I am not an audiophile, but I am an engineer. Here is my shopping list:
Line-level cables (RCA cables): Nice thick jacket. You want your cables strong. Sometimes you get a rat's nest of wires and you need to pull on a cable. Get one strong enough to survive a good tugging. Gold-plated connectors are very nice to have. Make sure that the connectors look like quality stuff.
Super-video (mini-DIN) cables: This, to me, is harder to tell because they all look the same. Gold plating is nice to have.
Speaker Cable: This may be raw cable with cut-n-soldered ends, or it may have a special pin on the end. The main thing for speaker cable is that it is thick (more important for high power levels & huge amps). This cuts resistive losses. As always, if it has a pin on the end, get gold-plated. For raw cable, if you get corrosion, you can just chop an inch and re-solder.
Anybody who tells you to worry about impedance matching or termination on a stereo system is full of bull. When I design digital systems, I have to worry about this sort of stuff when the lengh of the transmission line get to be about 1/4 the wavelength of the highest frequency that I care about. In digital systems, this number is typically about an inch or two. For audio, I would not worry as long as my cables are shorter than 1/4 mile or so.
Re:He'd be safer with HDMI (Score:3, Informative)
No it doesn't. Error correction works by including redundant data, verifying that it's consistent with the data transmitted, and detecting, if possible, where the error is.
For example a trivial error correction algorithm is to transmit data in blocks of say, 8x8, plus a parity bit per column, plus a parity bit per row. Then you check the parity for the rows and columns, and from that determine where the error is. Then you flip the bit at that location, and voila, the original data.
Sane implementations can detect when there are too many errors to correct the information. For example, it may detect and correct 1 bit in 16, and detect but not correct 2 bits in 16. In the later case it drops it, asks for a retransmit, etc.

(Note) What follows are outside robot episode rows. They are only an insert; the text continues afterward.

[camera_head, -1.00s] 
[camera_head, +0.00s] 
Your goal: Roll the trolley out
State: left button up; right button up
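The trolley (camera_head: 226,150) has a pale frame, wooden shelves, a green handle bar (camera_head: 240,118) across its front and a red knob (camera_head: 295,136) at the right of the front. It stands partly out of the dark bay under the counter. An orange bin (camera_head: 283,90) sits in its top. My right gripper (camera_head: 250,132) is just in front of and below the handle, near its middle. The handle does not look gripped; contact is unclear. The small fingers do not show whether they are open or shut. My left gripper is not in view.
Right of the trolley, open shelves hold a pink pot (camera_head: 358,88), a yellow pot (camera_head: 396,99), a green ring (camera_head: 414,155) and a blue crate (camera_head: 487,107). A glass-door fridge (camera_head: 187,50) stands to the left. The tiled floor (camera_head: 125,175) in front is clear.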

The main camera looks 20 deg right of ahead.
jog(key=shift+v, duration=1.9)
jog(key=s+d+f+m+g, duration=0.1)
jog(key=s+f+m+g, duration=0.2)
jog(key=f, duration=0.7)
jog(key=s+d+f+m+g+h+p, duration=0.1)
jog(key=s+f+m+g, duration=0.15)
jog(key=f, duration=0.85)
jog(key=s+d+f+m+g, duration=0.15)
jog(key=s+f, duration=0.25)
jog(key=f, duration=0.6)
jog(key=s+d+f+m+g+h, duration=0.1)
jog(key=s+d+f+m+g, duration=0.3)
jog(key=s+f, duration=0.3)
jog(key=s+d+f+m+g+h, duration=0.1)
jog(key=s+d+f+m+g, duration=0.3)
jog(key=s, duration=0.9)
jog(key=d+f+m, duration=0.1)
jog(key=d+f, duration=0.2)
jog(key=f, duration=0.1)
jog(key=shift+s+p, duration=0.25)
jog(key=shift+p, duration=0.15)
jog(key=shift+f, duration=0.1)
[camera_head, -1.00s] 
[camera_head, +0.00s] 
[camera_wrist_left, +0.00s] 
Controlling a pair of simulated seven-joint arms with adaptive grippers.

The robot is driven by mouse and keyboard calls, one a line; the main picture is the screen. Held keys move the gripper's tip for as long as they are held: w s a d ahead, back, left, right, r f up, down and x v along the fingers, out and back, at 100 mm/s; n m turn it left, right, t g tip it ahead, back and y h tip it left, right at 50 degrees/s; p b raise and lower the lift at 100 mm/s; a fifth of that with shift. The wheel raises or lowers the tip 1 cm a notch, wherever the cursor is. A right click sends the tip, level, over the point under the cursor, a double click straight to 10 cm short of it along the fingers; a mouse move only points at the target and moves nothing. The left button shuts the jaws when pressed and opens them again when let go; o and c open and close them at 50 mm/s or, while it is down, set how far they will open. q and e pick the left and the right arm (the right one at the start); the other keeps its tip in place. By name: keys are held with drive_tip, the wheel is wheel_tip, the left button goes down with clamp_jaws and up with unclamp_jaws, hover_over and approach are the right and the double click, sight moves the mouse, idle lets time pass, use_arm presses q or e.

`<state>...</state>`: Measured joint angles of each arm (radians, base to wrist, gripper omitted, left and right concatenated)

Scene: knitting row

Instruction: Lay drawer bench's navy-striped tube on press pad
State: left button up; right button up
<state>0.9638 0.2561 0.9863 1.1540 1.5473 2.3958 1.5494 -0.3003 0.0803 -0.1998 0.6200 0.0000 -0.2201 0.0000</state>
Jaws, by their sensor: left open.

But digital data generally includes more than the raw audio/video, so yes, if the cable is so incredibly horrible that the error correction can't deal with it, then that'll result in a very obvious malfunction, and not silent and almost unnoticeable data corruption.
Re:Randi missed his target (Score:3, Informative)
There's blame to be had on all sides (Score:5, Informative)
Of all audio gear, speaker cables and power cables are probably the ones that have the least effect, if any, on sound quality. I'll grant right off the bat that any difference probably won't be audible. But before everyone gets all comfy in their religous prejudices, consider the history of absolutism - it usually fails in the long run.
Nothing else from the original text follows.